Gloves345 raised the priority of this task from Normal to Unbreak Now!.Jun 13 2021, 08:52
RhinosF1 lowered the priority of this task from Unbreak Now! to Normal.Jun 13 2021, 09:05
RhinosF1 raised the priority of this task from Normal to High.Aug 6 2021, 14:06

This needs doing. Another outage extended today by the mount not working (server was rebooted).

RhinosF1 added a parent task: T7761: cp13 down.

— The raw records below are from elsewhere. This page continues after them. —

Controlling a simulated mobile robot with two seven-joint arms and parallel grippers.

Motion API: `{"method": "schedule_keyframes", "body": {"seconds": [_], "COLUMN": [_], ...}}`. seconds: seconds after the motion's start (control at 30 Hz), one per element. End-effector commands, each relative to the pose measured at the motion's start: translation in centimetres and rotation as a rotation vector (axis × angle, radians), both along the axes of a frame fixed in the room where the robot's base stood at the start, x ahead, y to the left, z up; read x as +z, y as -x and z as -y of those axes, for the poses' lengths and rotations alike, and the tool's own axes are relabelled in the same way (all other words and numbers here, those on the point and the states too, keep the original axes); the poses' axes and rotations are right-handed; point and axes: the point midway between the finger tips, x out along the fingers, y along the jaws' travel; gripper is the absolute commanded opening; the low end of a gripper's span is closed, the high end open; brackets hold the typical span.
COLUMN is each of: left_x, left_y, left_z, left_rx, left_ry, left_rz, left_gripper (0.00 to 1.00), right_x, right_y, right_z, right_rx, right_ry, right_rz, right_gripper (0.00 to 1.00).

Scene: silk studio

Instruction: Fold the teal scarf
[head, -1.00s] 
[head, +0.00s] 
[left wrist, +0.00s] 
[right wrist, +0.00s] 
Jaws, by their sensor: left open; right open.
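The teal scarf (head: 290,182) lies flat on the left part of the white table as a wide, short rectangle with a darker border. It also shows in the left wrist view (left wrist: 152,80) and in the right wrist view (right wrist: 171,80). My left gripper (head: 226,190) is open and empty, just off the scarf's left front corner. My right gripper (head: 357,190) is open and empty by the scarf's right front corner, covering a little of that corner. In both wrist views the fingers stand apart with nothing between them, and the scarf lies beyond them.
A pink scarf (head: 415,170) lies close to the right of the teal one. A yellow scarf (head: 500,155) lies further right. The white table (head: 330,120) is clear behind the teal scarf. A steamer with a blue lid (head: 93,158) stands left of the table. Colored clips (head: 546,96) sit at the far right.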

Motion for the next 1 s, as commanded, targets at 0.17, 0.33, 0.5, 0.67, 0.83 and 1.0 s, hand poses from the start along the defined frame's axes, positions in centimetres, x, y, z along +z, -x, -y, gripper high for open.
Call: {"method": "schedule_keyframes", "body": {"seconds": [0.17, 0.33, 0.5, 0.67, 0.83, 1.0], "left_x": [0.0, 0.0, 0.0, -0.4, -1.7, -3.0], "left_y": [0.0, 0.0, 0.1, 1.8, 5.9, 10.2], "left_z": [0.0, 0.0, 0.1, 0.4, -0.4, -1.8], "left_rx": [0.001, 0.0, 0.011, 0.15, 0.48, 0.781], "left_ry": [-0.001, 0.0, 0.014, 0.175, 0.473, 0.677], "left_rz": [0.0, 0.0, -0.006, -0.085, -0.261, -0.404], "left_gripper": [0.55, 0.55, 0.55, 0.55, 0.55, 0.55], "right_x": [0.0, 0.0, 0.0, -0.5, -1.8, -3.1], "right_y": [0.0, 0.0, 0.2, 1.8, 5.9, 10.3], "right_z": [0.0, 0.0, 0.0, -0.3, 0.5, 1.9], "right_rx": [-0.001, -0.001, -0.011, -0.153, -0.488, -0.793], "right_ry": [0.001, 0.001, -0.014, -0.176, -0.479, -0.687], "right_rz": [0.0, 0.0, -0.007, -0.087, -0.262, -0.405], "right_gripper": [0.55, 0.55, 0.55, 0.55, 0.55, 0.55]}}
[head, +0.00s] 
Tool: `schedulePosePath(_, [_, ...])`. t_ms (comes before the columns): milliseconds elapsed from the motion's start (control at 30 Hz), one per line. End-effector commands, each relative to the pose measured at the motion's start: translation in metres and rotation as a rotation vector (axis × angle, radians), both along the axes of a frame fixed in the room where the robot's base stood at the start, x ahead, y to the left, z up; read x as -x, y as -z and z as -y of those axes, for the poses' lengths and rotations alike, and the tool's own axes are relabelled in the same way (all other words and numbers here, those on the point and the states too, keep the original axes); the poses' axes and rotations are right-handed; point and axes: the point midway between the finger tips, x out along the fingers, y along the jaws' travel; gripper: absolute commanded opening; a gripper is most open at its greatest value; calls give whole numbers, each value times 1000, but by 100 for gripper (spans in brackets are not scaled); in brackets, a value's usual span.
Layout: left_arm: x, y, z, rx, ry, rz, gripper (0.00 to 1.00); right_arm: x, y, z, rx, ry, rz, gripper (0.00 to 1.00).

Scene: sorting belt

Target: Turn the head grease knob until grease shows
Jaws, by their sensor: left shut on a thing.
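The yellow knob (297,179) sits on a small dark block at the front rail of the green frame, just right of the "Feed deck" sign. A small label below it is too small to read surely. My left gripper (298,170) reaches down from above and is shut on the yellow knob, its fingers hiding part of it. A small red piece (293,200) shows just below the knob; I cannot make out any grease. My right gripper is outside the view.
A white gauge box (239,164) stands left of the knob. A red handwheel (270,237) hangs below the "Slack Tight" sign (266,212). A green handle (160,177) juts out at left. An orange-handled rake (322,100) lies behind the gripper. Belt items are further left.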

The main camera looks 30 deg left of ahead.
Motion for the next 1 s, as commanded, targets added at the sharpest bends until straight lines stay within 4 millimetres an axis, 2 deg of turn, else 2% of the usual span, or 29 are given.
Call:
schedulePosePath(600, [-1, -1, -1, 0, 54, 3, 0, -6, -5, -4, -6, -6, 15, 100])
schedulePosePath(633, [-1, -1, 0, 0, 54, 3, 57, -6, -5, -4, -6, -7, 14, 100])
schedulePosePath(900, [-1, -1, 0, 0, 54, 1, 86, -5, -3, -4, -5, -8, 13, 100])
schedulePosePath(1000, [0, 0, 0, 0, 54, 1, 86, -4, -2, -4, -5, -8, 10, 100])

And I'm assuming why cp13 is down now. Removing SPF as he isn't working on this but is the cause of a now 16 hour outage.

John claimed this task.
John subscribed.

Hopefully with the above commit this time.

Void subscribed.

Both cp12 and cp13 OOM'd tonight and didn't restart cleanly. Logs suggest this issue isn't fixed.

Looking at grafana for cp13, when the software OOMs, the disk space reduces significantly immediately - which suggests there is proper disk clean up occurring. This is replicate on cp12 as well.

System logs show the child restarts, no errors are displayed. Logs show that ramdisk is clearing now.

Closing this task as resolved as there's no evidence that this is still a problem, but with lack of logs to suggest a new problem - this is stuck on waiting for it to occur again so it can be debugged in the live environment.